İşin adını değiştirince sanki olayın önemi artıyor, sanki daha ciddiyet kazanıyor, sanki akademik bir hal alıyor.
Bin yıllık berber oldu saç tasarım uzmanı.
Bildiğin şoför, ulaşım sorumlusu.
Yönetici asistanı diye tanıtılan abla, sekreter…
Daha saymakla bitmez.
Hiç boşuna zorlamayın.
Biz berberi biliyoruz ve işini iyi yaptığı zaman hepimiz saygı duyuyoruz.
Bazı şoförler var ki; pilottan daha çok ilgi görüyor...
Ben patronundan daha saygın sekreterler tanıyorum.
Yani…
Aslolan işin özü…
İşte en büyük sorunumuz burada…
Türkiye 1960 yılından bu yana neredeyse her 5 yılda bir ekonomik krize girmiş.

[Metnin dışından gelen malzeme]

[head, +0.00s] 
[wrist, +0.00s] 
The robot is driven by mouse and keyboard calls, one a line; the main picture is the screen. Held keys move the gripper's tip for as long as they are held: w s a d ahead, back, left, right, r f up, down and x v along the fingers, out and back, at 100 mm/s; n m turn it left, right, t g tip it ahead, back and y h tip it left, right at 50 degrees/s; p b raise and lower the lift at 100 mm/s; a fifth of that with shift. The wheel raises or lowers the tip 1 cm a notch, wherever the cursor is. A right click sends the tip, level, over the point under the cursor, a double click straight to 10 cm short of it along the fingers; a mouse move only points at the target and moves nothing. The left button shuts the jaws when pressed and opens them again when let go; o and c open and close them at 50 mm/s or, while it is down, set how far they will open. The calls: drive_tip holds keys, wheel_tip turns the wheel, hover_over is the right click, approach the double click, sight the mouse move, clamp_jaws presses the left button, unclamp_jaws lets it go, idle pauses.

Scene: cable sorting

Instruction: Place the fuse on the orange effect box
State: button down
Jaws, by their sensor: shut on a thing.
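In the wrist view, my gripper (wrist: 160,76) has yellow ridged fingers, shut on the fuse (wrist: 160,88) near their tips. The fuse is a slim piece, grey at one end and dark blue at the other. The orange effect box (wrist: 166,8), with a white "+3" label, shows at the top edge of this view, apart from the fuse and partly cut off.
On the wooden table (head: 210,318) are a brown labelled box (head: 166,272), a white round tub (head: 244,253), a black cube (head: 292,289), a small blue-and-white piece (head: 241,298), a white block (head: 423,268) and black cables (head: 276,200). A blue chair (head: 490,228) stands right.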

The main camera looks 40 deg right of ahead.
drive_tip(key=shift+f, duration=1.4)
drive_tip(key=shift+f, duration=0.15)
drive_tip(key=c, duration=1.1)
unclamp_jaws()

Yani yönetmek için iktidara gelen ve bizlerden oy isteyenlerin önemli bölümü her şeyi halletmiş, yönetme işini becerememiş…
Son yıllarda durum daha da kötü…
Geldiğimiz noktayı görüyorsunuz…
Doğuda “Yorgan kısa boy örtmüyor” diye bir laf vardır…
Evet yorganımız kısa…
Ama biz de sıkıya gelemiyoruz kardeşim…
Ekonomi disiplin ister, sabır ister, ciddiyet ister…
Onlar da bizde yok…
Biz jan janlı lafların arkasından gitmeyi tercih ettik. İri iri konuşanı, ağzı iyi laf yapanı iktidar yaptık…
İşin özünü ihmal ettik…
Vatandaş da boş durmadı tabii.
Berberin yanına çırak olarak giremeyecek kişileri saç tasarım uzmanı olarak pazarladı.
Ambalajımız iyi olunca içeriği de iyi olacak sandık.
Ama öyle olmadığını sert biçimde gördük.
AVM yaparak gelişmeyi denedik olmadı.
Zengin taklidi yapıp gereğinden fazla lüks yaşadık olmadı.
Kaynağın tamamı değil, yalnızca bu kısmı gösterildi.